Abstract: Transformational Leadership Consensus Moderates the Impact of Mean Level Leadership on Innovation Climate in Human Service Organizations (Society for Social Work and Research 20th Annual Conference - Grand Challenges for Social Work: Setting a Research Agenda for the Future)

Transformational Leadership Consensus Moderates the Impact of Mean Level Leadership on Innovation Climate in Human Service Organizations

Schedule:
Sunday, January 17, 2016: 10:45 AM
Meeting Room Level-Mount Vernon Square B (Renaissance Washington, DC Downtown Hotel)
* noted as presenting author
Lisa Wright, BA, Research Assistant, University of San Diego, San Diego, CA
Mark G. Ehrhart, PhD, Associate Professor/Associate Chair, San Diego State University, San Diego, CA
Gregory Aarons, PhD, Professor, University of California, San Diego, San Diego, CA 92123, CA
Background: Although there has been extensive research on the relationship between transformational leadership (TL) and organizational climate, these studies have typically focused on a team’s average rating of the leader.  Such studies have failed to address the possibility that team members may vary in their agreement regarding leader behaviors. Such “dispersion models” capture variability in responses within an organizational unit. It has been proposed that leadership will have stronger effects when team members agree - or have consensus - about the level of leadership. This study examines the roles of transformational leadership, on innovation climate, moderated by leadership consensus. We proposed that the positive relationship between TL and innovation climate would be moderated by TL consensus (a dispersion measure). Specifically, we hypothesized that innovation climate would be highest when both absolute TL and TL consensus were high, and lowest when TL is low and TL consensus is high.

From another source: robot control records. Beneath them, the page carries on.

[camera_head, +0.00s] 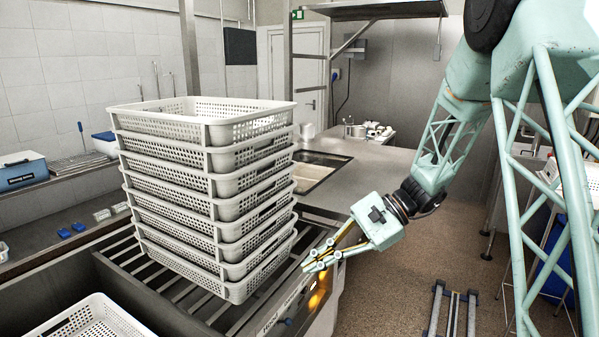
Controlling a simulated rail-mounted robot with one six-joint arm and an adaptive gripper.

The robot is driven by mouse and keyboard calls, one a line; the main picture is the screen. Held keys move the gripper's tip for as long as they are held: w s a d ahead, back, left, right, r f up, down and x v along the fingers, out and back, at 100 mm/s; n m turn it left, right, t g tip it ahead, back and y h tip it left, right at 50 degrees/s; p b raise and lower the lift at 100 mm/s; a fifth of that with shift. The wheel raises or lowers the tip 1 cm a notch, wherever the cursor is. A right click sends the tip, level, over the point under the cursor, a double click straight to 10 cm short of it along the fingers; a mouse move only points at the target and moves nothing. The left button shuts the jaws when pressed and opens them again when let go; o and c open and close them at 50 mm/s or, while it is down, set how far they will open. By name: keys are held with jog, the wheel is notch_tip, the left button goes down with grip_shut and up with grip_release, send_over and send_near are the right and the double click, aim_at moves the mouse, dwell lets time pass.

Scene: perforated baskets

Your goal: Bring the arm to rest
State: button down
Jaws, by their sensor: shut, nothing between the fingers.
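My gripper (312,262) is in the middle of the camera_head view, at the end of my mint-green arm. Its fingers are shut and empty, and they point down and to the left. It is just right of a stack of white perforated baskets (231,186), apart from it. The arm comes down from the upper right and is bent at the elbow. The stack stands upright on a slatted metal rack (180,290). The gripper appears over or near the rack's right edge; its exact height cannot be told.
Another white basket (52,332) shows at the lower left. A counter with a sink (318,172) lies behind the stack. A blue box (22,170) sits on the left shelf. A metal floor frame (452,312) stands at the lower right. Brown floor right of the gripper is open.

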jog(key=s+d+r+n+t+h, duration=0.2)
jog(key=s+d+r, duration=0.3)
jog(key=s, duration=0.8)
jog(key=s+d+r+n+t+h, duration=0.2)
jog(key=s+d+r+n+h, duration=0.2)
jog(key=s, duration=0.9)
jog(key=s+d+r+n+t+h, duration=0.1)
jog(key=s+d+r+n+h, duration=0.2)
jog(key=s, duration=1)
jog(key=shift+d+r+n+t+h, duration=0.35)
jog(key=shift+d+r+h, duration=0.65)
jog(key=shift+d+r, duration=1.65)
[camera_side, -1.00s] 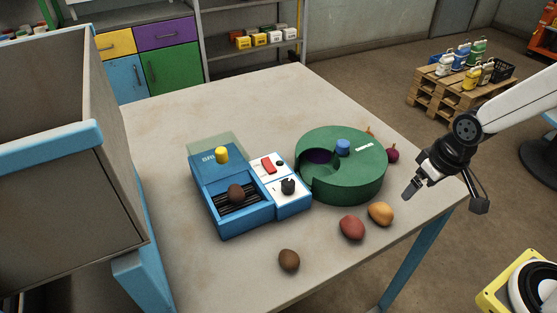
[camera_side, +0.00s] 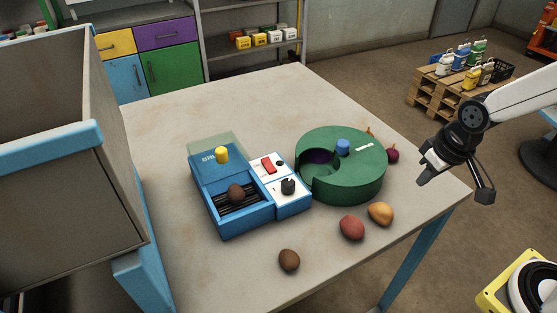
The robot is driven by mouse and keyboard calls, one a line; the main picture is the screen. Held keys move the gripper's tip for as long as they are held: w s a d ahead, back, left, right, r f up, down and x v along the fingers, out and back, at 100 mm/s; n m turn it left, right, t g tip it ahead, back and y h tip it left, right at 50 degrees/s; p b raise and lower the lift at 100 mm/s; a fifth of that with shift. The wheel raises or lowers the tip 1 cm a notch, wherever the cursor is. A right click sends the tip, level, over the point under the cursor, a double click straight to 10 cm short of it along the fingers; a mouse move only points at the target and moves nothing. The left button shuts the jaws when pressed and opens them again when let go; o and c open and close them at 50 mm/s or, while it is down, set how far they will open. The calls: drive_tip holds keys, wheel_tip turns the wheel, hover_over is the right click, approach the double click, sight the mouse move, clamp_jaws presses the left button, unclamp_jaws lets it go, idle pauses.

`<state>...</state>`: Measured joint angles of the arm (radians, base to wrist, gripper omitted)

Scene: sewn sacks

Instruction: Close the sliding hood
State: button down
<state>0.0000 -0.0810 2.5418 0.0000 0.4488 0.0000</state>
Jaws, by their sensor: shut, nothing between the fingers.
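The blue grill box (camera_side: 232,222) stands on the table left of the green drum. Its blue sliding hood (camera_side: 208,171), with a yellow knob (camera_side: 222,154), sits at the back end. The front part is uncovered, showing dark grill bars with a brown round item (camera_side: 236,193) on them. A clear pane shows behind the hood. A white panel (camera_side: 278,176) with a red switch and a black dial is on the box's right side. My gripper (camera_side: 423,182) is shut and empty, above the table's right edge, well right of the box.
A green round drum (camera_side: 345,185) with a blue knob and an open sector stands between the box and my gripper. A brown item (camera_side: 289,260), a red one (camera_side: 352,227) and a yellow one (camera_side: 380,213) lie in front.

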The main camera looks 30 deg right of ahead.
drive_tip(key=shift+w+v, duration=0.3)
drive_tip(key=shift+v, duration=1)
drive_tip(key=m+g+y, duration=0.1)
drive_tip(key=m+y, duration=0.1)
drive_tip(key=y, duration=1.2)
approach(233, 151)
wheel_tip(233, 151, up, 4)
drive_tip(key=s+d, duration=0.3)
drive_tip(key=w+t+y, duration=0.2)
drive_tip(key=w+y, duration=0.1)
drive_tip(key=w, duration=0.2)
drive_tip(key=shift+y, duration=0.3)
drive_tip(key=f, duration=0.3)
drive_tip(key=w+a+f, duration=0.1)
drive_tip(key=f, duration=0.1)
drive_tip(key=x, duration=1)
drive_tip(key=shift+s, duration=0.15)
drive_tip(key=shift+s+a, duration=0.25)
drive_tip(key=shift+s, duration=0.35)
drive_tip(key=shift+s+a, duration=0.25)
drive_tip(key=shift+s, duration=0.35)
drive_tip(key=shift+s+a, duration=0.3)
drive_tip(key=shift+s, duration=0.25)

Methods: This study utilized data from a large-scale prospective research study of home-based child welfare services in the Midwestern U.S. Participants were 359 providers working in human service agencies whose teams were providing a specific evidence-based practice during the course of the longitudinal 12-wave study. Measures included the Multifactor Leadership Questionnaire (MLQ: Bass & Avolio) and the Team Climate for Innovation measure (TCI; Anderson & West). Each participant and team was assessed at multiple time points via web-based surveys. Response rates averaged greater than 95% over the 12 waves of data collection. Multilevel analyses were conducted using Mplus statistical software. We utilized maximum likelihood estimation with robust standard errors (MLR) and accounted for the nested data structure while testing direct effects and moderation effects.

Results: TL was directly related to innovation climate, and this relationship was moderated by TL consensus such that the relationship was stronger when consensus was high compared to when consensus was low.

Discussion/implications: These results have important implications for human service organizations by demonstrating the need for consistent perceptions of leadership to achieve high team level innovation climate. In addition, this study directly addresses the 2016 SSWR conference theme of “Grand Challenges for Social Work: Setting a Research Agenda for the Future.” In particular, understanding and improving leadership is critical in helping human service organizations to provide the best administrative and management practices in order to deliver the best innovative and evidence-based services. These findings also provide guidance for research and practice and support the use of both mean level and dispersion measures to identify leaders who excel as well as those needing additional supports to develop as effective leaders and create consensus among followers.  Consensus measures can help human service organizations to chart progress toward more efficient and effective leadership, and ultimately, to more effective services.